Bessma Dhaouiadi, chef costumière, apprécie également le tournage. C'est la seule membre de l'équipe qui a connu le tournage en Libye avec « Dragunov ».
« Ce tournage se passe sans difficulté. Sur ‘’Dragunov’’, j'ai dû convaincre un artisan de coudre des uniformes kadhafistes à Tripoli... Un seul a accepté à condition de ne travailler que le vendredi, quand ses rideaux de fer étaient fermés pour ne pas être vu », se remémore-t-elle en souriant.
Traduction : « Ce que vous allez voir dans le quatrième épisode de Rubik »
Quelques autres membres se plaignent de l'emploi du temps si serré et de la paie, correcte mais sans plus. Le budget est 900 000 dinars tunisiens (343 000 euros) et 200 000 dinars libyens (130 000 euros, pour payer le transport et les salaires des acteurs libyens), financés essentiellement par la chaîne libyenne Al-Ahrar qui diffusera les épisodes.
Tourner dans l'urgence pour éviter la scène de trop
« Pour une série ramadanesque, le budget est dans la moyenne », juge Alae el-Amrani, le chef opérateur marocain, spécialiste des tournages de ce genre. « C'est la première fois que je travaillais avec des Libyens, je suis agréablement surpris : le scénario est bon, les acteurs sont bien et arrivent à l'heure, et Osama prépare ses découpages techniques. Surtout, c'est un réalisateur technicien, il sait à quoi sert chaque boulon et si ce n'est pas le cas, il est avide de savoir. »

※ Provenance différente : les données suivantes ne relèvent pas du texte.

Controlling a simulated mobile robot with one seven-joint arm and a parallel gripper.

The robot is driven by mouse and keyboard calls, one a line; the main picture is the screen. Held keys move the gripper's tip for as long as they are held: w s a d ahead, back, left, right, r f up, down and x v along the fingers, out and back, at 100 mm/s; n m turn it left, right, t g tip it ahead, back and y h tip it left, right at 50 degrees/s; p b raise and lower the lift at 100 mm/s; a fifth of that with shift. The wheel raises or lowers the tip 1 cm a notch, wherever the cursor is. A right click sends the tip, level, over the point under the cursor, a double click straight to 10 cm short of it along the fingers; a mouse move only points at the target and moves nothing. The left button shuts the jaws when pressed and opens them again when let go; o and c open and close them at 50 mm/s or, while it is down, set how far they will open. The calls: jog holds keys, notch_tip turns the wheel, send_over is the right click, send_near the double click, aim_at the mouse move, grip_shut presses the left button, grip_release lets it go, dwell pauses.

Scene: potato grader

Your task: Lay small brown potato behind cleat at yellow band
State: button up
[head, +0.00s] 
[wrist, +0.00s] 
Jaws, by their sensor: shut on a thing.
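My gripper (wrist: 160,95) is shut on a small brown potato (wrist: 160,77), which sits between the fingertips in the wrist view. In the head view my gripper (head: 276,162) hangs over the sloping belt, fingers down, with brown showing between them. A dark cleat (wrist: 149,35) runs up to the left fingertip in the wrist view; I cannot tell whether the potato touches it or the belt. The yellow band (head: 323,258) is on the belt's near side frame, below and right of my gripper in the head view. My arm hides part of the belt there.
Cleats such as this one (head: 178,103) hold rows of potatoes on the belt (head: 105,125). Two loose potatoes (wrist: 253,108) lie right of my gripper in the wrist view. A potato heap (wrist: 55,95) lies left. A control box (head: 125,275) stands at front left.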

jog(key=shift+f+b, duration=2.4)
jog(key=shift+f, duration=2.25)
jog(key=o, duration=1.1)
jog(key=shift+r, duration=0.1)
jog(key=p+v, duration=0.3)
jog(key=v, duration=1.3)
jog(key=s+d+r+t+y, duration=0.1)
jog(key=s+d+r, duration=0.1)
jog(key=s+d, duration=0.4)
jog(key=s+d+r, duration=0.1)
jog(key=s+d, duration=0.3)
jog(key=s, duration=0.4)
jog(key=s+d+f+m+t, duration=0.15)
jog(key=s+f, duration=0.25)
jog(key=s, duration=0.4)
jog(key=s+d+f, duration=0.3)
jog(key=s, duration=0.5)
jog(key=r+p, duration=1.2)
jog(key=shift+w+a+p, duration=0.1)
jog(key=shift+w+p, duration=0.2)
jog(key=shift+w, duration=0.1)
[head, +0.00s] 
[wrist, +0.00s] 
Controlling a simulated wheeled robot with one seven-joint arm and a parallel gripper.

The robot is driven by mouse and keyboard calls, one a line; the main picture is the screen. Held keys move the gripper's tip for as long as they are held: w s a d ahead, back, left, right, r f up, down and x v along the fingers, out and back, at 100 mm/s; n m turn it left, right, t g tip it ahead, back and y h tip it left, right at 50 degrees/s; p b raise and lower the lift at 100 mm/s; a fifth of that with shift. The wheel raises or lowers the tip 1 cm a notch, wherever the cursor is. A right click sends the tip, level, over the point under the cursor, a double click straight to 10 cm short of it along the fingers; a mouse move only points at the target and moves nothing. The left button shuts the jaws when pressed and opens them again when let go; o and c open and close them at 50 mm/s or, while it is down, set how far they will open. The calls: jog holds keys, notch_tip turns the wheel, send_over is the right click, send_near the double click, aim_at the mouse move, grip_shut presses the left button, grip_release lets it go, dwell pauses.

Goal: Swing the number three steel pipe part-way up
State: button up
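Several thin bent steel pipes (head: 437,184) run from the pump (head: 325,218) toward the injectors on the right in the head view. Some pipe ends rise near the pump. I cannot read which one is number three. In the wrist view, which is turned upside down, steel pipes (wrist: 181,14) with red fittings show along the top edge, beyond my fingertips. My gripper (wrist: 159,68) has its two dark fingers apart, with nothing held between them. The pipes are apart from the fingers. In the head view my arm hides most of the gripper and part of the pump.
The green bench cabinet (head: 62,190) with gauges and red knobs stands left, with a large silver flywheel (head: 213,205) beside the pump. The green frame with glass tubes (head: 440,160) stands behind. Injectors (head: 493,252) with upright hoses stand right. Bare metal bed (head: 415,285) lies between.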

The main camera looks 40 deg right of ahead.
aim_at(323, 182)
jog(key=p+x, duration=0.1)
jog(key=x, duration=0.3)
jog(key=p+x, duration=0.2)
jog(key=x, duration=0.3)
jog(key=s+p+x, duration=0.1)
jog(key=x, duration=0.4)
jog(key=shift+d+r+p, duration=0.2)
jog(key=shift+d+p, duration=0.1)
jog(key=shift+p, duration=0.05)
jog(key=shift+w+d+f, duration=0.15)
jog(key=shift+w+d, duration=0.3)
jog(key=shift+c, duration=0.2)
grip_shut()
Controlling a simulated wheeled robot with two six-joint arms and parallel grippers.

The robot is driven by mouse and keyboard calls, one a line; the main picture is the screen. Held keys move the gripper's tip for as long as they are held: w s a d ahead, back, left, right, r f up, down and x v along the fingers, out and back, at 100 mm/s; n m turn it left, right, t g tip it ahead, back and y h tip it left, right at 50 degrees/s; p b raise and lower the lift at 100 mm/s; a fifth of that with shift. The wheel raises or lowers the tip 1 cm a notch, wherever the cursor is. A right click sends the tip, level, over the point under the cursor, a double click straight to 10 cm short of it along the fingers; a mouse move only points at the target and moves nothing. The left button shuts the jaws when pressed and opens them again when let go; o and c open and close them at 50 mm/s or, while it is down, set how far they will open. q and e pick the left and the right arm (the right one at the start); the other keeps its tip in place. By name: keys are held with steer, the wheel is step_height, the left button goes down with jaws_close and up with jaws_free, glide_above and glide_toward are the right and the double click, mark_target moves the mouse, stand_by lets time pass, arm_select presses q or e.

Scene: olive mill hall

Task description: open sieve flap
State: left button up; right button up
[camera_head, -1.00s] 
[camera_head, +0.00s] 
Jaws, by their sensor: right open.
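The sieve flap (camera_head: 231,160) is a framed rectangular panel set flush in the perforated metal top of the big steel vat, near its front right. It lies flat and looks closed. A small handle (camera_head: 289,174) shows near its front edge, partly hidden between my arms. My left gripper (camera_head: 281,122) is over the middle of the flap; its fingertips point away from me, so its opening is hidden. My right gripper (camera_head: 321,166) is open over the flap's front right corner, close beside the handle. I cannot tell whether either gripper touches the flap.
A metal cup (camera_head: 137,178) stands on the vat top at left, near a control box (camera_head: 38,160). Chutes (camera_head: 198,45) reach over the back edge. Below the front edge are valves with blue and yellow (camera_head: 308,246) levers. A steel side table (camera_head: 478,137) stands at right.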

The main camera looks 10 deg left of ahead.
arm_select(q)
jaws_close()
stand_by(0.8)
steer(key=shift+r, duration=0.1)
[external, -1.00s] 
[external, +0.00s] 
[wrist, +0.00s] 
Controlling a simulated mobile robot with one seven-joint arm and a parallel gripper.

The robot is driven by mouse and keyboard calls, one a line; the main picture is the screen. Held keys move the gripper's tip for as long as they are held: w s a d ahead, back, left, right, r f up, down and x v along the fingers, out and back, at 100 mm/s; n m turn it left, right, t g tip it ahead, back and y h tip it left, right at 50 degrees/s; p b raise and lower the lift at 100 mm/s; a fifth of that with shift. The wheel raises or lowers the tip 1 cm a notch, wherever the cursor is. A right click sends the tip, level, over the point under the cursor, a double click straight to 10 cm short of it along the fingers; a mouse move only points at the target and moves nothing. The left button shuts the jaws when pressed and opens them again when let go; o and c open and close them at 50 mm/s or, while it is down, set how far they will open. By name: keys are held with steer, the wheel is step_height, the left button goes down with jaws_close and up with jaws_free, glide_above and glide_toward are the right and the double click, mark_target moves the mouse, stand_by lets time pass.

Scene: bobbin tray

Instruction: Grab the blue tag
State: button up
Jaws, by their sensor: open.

En off, certains techniciens reprochent au réalisateur libyen de parfois tourner trop rapidement. Selon eux, certaines scènes pourraient être meilleures avec plus de temps. Cette rapidité s'explique en partie par les conditions de tournage en Libye. Filmer des acteurs, kalachnikov en bandoulière, jugés sur des 4x4, brandissant des drapeaux verts (couleur de la Jamahiriya) en plein Tripoli post-révolutionnaire comme cela a pu être le cas sur « Dragunov » oblige à tourner dans l'urgence pour éviter la scène de trop. Celle où un passant, affolé pourrait sortir son pistolet et tirer sur un acteur. Dans la capitale libyenne, la fiction est encore loin de dépasser la réalité, le Rubik's Cube sécuritaire est loin d'être complété.